■ Exercise aim
Your task is to locate every line holding the string "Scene" and to copy each of them.

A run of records
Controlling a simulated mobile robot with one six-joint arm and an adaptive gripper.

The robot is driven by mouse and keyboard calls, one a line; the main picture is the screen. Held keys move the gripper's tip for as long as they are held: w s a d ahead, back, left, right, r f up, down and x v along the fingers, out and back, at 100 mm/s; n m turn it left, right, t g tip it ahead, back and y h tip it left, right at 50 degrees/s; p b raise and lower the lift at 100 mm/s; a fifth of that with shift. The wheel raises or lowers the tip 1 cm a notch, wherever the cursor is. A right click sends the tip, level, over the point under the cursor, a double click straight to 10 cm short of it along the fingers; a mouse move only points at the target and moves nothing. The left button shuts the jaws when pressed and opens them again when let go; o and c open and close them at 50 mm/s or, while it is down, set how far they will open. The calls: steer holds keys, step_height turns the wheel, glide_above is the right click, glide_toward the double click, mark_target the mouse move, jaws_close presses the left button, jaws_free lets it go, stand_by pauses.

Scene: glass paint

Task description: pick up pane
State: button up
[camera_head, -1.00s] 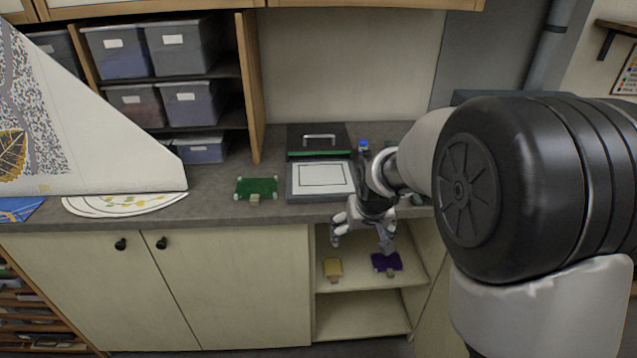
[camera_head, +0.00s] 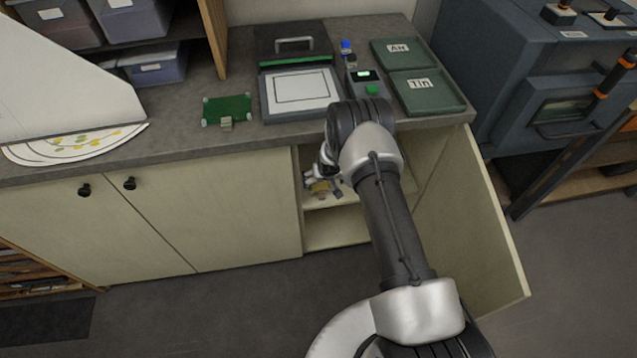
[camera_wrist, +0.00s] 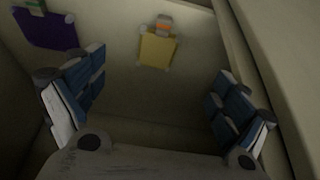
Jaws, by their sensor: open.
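A yellow pane (camera_wrist: 158,50) with small pale corner pieces and a grey and orange tab lies on the cabinet shelf, between and beyond my fingers in the wrist view. A sliver of it (camera_head: 319,188) shows in the head view, mostly covered by my gripper. A purple pane (camera_wrist: 47,29) with a green-marked tab lies at the upper left of the wrist view. A green pane (camera_head: 227,108) lies on the counter. My gripper (camera_wrist: 155,103) is open and empty, its fingers wide apart. In the head view my gripper (camera_head: 323,186) is inside the open cabinet, close to the yellow pane.
The counter above the opening holds a light box (camera_head: 302,92), a small device with a green display (camera_head: 366,83) and two labelled green trays (camera_head: 428,91). An open cabinet door (camera_head: 478,235) stands right of my arm. A kiln-like machine (camera_head: 530,90) is farther right.

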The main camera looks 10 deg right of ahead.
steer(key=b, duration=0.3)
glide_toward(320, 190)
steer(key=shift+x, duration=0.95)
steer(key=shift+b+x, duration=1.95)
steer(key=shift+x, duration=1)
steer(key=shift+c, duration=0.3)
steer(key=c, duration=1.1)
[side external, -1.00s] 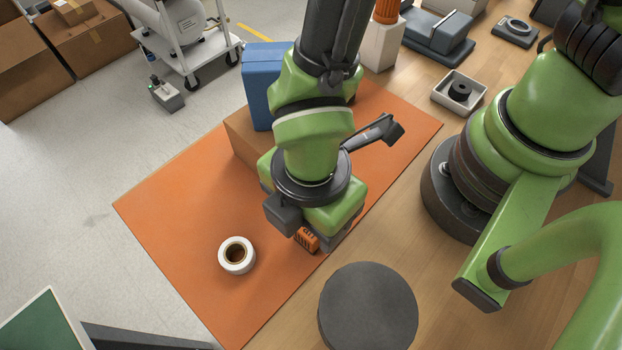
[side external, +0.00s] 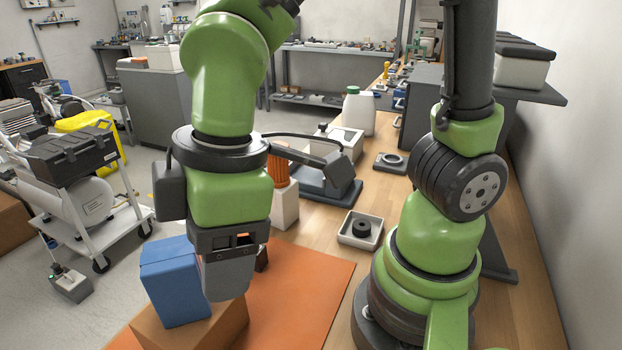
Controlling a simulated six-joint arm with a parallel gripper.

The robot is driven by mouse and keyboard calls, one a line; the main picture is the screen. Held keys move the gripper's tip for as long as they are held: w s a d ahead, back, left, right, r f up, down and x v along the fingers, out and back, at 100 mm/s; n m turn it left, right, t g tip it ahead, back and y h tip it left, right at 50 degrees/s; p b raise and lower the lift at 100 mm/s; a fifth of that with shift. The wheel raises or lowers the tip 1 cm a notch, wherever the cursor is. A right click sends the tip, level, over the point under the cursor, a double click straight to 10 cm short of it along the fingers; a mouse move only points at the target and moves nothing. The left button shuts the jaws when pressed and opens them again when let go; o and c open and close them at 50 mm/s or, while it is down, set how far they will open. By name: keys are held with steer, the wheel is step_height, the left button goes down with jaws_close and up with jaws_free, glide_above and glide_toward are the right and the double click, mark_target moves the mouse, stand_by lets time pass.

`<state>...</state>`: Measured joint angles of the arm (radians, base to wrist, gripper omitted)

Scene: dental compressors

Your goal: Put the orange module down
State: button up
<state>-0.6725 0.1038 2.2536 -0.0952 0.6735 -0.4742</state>
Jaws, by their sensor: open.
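The small orange module cannot be picked out in this view; the near part of the mat is outside the picture. My gripper (side external: 240,277) points down, low in the middle left of the picture, with its jaws open. A grey finger shows large in front. A dark piece shows just behind it at the right, and the space between them is mostly hidden. The gripper overlaps the right edge of the blue box (side external: 170,283) and the cardboard box (side external: 172,338) under it. I cannot tell how high it is above the orange mat (side external: 312,285).
A white block with an orange ribbed cylinder (side external: 279,167) stands behind the gripper. A white tray (side external: 345,238) holds a black ring part (side external: 361,229). A dark grey device (side external: 325,180) sits farther back. The mat right of the gripper is bare.

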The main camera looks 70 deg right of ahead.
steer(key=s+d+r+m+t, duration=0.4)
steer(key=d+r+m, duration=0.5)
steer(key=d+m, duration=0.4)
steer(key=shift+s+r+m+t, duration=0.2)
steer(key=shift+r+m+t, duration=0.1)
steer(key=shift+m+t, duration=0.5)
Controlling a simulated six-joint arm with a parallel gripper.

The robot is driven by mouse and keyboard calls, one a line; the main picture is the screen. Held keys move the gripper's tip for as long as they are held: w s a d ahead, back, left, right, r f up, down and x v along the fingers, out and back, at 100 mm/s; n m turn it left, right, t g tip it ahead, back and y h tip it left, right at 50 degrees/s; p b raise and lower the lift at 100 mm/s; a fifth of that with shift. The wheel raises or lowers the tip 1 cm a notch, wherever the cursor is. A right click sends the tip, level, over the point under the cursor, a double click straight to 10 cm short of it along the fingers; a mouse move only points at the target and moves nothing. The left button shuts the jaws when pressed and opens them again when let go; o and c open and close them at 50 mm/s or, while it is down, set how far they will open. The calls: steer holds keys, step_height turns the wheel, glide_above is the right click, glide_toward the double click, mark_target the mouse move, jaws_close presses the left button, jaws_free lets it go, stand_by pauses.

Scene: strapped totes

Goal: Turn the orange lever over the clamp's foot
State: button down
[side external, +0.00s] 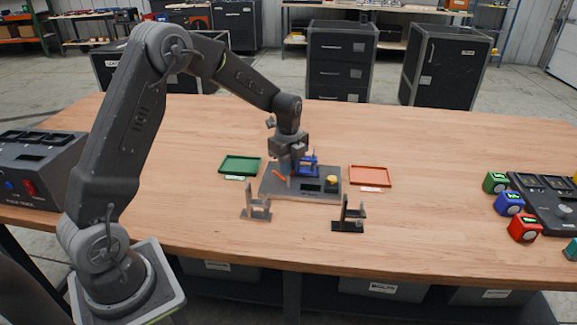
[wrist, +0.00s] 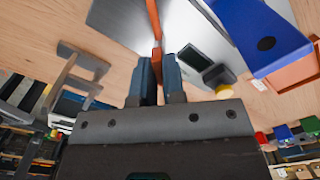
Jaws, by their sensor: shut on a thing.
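The orange lever (side external: 279,174) lies low over the grey base plate (side external: 315,195), left of the blue clamp (side external: 310,171). In the wrist view the lever (wrist: 154,22) runs down from the top edge to between my fingertips. My gripper (wrist: 157,62) is shut on the lever's end, its two dark fingers on either side. In the side view my gripper (side external: 289,178) points down at the plate, just left of the blue clamp. The clamp (wrist: 262,40) fills the upper right of the wrist view. I cannot make out the clamp's foot clearly.
A yellow knob (side external: 330,182) sits at the plate's right. A green tray (side external: 240,166) is left of the plate and an orange-red tray (side external: 370,176) right. Two upright brackets (side external: 257,210) (side external: 348,218) stand in front. Coloured cubes (side external: 510,204) are far right.

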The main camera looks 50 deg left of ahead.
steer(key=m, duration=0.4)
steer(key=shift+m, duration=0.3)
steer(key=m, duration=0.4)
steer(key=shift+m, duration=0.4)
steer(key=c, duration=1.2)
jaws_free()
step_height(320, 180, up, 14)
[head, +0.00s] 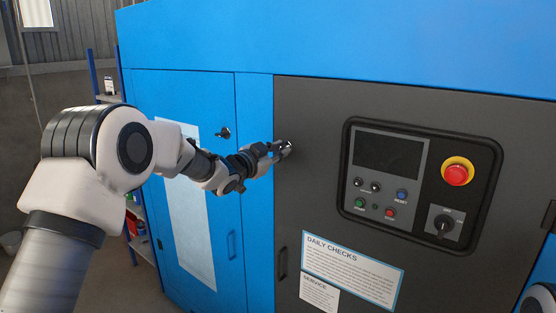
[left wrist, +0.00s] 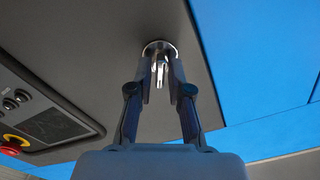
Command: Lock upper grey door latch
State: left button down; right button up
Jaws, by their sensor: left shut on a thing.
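The upper latch (head: 287,147) of the grey door (head: 315,190) is a small round metal piece near the door's upper left edge. My left gripper (head: 276,150) reaches it from the left. In the left wrist view, the latch (left wrist: 159,48) shows as a shiny round rim with a bright key-like tab. My left gripper (left wrist: 160,78) has its two fingers on either side of the tab and is shut on it. The fingertips hide part of the latch. The grey door looks closed against the blue cabinet. My right gripper is not in view.
A control panel (head: 422,185) with a red emergency button (head: 457,172) stands out on the grey door to the right. A lower dark handle (head: 283,263) sits below my gripper.

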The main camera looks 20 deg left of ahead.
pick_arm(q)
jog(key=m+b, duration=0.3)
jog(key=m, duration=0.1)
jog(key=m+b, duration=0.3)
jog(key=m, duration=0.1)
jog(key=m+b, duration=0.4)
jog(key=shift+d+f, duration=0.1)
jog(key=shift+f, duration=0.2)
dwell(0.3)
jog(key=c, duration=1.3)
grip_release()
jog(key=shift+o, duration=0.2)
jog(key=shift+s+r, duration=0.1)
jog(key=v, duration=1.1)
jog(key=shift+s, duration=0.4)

■ Correct output
Scene: glass paint
Scene: dental compressors
Scene: strapped totes

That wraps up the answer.